▸ **STATED PROBLEM**
Repeat the whole listing below, word for word.

▸ **INFORMATION SUPPLIED**
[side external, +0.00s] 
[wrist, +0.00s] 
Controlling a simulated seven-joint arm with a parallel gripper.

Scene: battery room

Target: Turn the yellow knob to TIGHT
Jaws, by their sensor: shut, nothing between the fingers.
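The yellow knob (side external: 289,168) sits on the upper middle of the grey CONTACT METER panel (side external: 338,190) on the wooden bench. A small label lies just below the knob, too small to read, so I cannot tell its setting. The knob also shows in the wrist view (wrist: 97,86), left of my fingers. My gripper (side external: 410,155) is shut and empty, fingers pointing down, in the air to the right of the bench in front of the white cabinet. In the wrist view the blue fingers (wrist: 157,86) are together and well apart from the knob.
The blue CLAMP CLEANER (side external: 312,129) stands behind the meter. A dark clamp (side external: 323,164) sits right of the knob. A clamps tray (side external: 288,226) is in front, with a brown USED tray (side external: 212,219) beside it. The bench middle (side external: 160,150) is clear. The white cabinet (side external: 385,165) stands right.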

▸ **CORRECT ANSWER**
[side external, +0.00s] 
[wrist, +0.00s] 
Controlling a simulated seven-joint arm with a parallel gripper.

Scene: battery room

Target: Turn the yellow knob to TIGHT
Jaws, by their sensor: shut, nothing between the fingers.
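The yellow knob (side external: 289,168) sits on the upper middle of the grey CONTACT METER panel (side external: 338,190) on the wooden bench. A small label lies just below the knob, too small to read, so I cannot tell its setting. The knob also shows in the wrist view (wrist: 97,86), left of my fingers. My gripper (side external: 410,155) is shut and empty, fingers pointing down, in the air to the right of the bench in front of the white cabinet. In the wrist view the blue fingers (wrist: 157,86) are together and well apart from the knob.
The blue CLAMP CLEANER (side external: 312,129) stands behind the meter. A dark clamp (side external: 323,164) sits right of the knob. A clamps tray (side external: 288,226) is in front, with a brown USED tray (side external: 212,219) beside it. The bench middle (side external: 160,150) is clear. The white cabinet (side external: 385,165) stands right.

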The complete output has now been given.